The fundamental problem here is that the card authentication systems all have the same problem - security depends on static information like PINs, knowuing expiry dates, printed numbers on the back of cards and so on. It relies on every retailer having cast-iron security systems and is just wide open to snooping and fraud. The chip-and-pin sticking plaster system is hardly any more secure than the old signature-based system.
Until such time as the finance industry realises this and moves to a system that uses some form of one time password system, then all systems suffer from what is essentially a replay attack. Biometric identification systems also suffer from this if the reading is taken remotely (who knows if that fingerprint scan was spoofed or not?). Of course people won't want to carry around separate one-time password systems for each bank account, credit and debit card they carry, but if the finance industry got their heads together then it is surely possible to come up with a common device that can be used for authentication on multiple accounts.
I've no doubt there are a lot of technical and organisational difficulties here (for example, trusted third party authentication systems). No doubt there will be privacy concerns too for what amounts to a personal identification systems. I've also no doubt that some aspects of this can be broken, but if it is difficult enough then it just won't be cost-effective for the crooks.
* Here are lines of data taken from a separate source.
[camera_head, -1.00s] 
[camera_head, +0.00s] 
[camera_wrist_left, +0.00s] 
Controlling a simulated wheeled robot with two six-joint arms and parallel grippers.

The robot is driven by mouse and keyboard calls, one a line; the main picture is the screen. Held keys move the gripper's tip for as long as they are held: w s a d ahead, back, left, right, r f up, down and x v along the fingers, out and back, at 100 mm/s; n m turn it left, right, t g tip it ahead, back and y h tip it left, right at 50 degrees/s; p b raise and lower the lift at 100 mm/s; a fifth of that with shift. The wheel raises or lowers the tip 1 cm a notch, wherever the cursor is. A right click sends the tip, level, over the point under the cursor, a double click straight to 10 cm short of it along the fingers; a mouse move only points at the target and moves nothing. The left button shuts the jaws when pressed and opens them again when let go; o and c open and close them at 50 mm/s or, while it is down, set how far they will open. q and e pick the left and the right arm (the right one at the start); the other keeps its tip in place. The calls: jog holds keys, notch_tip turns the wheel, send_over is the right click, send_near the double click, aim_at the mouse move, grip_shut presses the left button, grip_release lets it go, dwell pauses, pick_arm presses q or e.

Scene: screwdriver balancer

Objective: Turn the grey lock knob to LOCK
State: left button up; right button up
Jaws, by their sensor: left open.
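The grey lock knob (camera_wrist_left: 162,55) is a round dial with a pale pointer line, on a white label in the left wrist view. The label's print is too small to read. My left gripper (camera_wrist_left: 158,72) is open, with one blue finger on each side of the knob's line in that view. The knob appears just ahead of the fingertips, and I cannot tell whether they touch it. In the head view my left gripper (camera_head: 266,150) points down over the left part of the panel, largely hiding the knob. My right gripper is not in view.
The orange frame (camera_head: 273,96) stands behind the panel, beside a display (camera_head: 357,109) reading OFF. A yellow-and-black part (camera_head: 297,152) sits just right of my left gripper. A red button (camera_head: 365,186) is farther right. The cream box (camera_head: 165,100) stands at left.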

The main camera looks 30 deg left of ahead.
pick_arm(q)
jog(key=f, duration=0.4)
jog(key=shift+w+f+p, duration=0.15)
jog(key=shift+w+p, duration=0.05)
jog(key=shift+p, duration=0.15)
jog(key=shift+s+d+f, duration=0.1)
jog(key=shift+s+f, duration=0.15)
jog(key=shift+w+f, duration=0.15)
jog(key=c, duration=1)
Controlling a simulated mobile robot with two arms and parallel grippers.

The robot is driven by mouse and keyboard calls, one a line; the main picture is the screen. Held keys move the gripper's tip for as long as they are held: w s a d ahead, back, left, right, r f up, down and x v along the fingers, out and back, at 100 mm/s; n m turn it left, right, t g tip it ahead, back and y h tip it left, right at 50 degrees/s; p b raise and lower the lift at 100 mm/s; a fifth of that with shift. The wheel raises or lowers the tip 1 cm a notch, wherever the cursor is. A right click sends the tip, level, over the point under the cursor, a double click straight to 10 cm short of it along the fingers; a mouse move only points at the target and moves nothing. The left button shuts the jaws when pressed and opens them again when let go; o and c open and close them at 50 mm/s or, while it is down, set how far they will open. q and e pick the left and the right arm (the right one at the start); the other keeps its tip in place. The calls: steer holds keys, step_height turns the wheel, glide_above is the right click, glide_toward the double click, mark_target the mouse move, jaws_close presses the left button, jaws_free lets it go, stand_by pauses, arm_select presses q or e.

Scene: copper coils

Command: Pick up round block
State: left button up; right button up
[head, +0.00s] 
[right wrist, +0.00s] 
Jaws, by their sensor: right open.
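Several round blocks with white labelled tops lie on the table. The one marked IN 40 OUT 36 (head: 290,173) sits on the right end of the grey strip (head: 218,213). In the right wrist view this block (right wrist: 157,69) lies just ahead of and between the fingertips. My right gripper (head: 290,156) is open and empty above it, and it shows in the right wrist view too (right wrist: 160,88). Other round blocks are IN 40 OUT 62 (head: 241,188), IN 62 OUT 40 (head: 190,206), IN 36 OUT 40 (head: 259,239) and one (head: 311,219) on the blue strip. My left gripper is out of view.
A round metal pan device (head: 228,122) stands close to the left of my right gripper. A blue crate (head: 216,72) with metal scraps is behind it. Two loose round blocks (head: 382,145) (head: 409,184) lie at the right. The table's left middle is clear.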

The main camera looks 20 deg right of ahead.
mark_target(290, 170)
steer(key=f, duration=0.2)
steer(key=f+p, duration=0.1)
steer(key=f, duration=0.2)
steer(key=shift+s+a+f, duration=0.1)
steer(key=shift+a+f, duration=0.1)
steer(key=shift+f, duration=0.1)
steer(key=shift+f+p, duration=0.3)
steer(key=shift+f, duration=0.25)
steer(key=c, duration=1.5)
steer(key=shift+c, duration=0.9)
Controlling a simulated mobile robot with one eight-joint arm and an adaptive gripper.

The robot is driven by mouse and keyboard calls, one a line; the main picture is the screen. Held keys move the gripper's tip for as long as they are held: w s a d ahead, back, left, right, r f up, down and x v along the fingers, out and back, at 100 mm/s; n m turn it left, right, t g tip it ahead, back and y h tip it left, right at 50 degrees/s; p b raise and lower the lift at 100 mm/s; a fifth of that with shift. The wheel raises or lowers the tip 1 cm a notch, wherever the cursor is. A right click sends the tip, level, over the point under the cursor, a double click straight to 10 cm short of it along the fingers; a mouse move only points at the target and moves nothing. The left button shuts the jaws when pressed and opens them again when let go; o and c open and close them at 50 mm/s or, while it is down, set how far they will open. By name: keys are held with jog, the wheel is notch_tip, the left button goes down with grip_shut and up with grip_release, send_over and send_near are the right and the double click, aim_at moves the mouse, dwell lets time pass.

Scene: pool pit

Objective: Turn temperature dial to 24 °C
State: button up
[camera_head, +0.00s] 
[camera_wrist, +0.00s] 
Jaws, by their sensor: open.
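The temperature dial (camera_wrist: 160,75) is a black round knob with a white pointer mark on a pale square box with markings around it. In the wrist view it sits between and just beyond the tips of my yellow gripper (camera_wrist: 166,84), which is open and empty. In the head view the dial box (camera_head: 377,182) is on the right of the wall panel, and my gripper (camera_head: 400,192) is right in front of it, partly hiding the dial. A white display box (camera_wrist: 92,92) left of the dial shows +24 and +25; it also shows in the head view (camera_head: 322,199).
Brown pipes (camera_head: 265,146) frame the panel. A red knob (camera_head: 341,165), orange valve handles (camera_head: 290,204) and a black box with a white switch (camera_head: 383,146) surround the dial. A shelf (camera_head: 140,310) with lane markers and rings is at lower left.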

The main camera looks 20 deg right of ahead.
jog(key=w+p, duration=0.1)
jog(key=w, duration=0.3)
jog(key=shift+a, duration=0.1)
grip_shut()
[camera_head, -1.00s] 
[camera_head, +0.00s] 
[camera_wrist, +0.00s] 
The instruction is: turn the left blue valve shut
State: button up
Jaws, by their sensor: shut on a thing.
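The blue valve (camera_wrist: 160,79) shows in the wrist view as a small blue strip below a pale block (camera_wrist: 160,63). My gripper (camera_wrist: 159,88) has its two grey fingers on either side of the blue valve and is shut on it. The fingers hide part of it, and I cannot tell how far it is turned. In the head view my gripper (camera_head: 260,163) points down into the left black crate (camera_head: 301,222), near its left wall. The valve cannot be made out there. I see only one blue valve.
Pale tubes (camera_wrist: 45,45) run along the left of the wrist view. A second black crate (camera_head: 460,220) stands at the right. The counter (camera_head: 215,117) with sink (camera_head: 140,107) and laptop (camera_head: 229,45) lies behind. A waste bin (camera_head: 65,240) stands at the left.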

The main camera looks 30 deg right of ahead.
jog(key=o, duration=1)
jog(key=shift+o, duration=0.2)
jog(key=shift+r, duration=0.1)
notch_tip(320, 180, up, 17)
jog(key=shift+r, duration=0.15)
In the meantime one extremely easy anti-fraud measure could be taken - that's to give credit, debit and electronic banking customers the option to be notified by SMS or email of every transaction as it happens. In fact it could be tied into the authentication systems which are inherently real-time. It won't stop the fraudulent transaction, but the use of a compromised card's detail would no doubt be picked up quicker than currently. I know - I've just been through this experience myself and if I'd had a notification of every card authentication attempt I would have picked it up much earlier.
Incidentally, none of this means retailers don't need to take proper care of personal data - they do. There's plenty of EU legislation on the matter. However, when you have a system that is fundamentally flawed as our current authentication systems then breaches will happen - guaranteed.